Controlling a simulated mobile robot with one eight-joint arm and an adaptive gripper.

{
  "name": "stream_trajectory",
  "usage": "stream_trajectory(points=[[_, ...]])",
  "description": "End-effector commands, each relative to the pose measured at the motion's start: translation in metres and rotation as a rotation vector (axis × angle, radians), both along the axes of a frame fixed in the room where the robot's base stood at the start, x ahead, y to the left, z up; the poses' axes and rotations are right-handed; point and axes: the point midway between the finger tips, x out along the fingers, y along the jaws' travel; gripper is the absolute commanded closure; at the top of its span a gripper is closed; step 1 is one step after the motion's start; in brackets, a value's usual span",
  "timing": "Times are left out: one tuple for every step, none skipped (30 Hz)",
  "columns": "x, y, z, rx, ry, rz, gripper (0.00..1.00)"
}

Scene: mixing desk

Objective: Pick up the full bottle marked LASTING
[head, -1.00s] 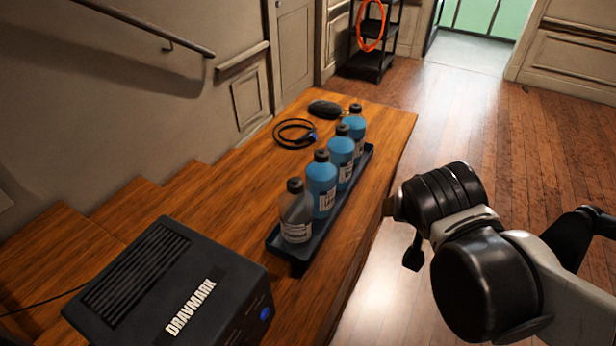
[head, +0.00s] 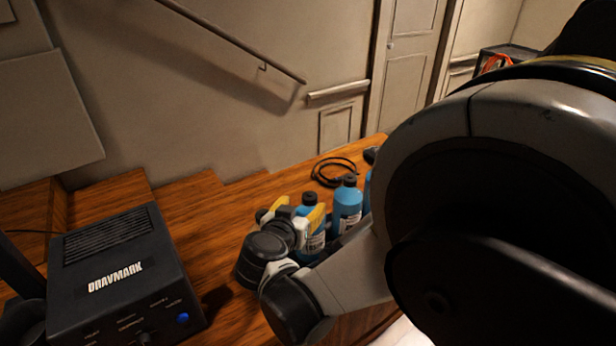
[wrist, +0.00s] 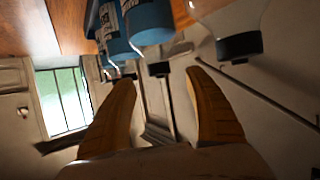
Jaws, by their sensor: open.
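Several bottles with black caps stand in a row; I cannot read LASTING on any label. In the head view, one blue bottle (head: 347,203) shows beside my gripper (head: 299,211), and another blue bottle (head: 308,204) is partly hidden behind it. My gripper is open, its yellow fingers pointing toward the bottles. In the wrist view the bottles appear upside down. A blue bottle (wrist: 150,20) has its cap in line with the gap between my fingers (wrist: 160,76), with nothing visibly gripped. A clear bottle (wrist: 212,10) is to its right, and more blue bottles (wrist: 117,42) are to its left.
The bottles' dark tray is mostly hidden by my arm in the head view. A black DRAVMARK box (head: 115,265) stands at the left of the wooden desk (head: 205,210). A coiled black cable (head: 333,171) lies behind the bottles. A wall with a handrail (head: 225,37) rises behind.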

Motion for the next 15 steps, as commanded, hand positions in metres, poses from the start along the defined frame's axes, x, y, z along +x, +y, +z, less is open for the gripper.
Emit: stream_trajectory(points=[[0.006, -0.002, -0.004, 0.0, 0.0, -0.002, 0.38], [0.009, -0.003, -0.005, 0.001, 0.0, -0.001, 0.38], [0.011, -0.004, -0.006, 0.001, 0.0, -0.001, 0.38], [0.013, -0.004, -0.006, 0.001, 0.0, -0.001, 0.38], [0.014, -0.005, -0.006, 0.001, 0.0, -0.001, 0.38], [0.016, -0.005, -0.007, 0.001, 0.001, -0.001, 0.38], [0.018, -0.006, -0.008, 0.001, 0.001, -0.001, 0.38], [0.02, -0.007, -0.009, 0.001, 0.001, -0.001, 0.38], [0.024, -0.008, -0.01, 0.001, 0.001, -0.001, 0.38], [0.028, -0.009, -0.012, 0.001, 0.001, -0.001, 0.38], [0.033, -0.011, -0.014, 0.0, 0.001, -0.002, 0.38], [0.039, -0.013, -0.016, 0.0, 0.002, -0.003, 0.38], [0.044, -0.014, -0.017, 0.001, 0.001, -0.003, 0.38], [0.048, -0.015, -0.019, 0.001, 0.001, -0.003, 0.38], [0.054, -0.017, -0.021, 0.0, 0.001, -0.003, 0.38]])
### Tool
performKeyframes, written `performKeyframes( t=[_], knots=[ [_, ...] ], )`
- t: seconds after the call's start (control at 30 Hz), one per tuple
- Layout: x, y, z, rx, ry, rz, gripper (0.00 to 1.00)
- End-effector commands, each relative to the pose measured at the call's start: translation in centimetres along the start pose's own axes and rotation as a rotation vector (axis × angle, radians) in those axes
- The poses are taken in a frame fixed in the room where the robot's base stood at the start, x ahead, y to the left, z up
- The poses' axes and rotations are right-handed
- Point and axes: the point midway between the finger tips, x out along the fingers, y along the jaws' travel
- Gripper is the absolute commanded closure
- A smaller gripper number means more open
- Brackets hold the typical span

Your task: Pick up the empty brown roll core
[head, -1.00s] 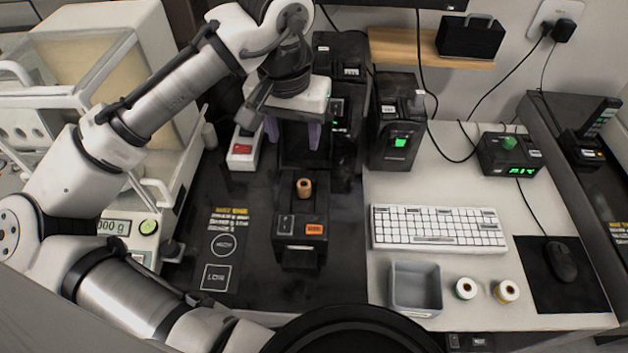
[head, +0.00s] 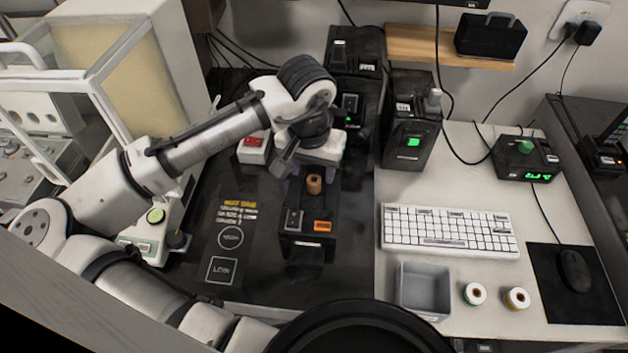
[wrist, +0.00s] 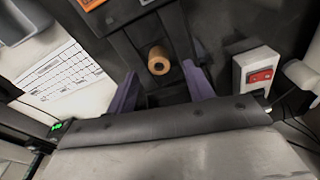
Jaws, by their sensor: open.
--------
(Do this): Select every line of the records holding the string "call".

(Solution below):
- t: seconds after the call's start (control at 30 Hz), one per tuple
- End-effector commands, each relative to the pose measured at the call's start: translation in centimetres along the start pose's own axes and rotation as a rotation vector (axis × angle, radians) in those axes

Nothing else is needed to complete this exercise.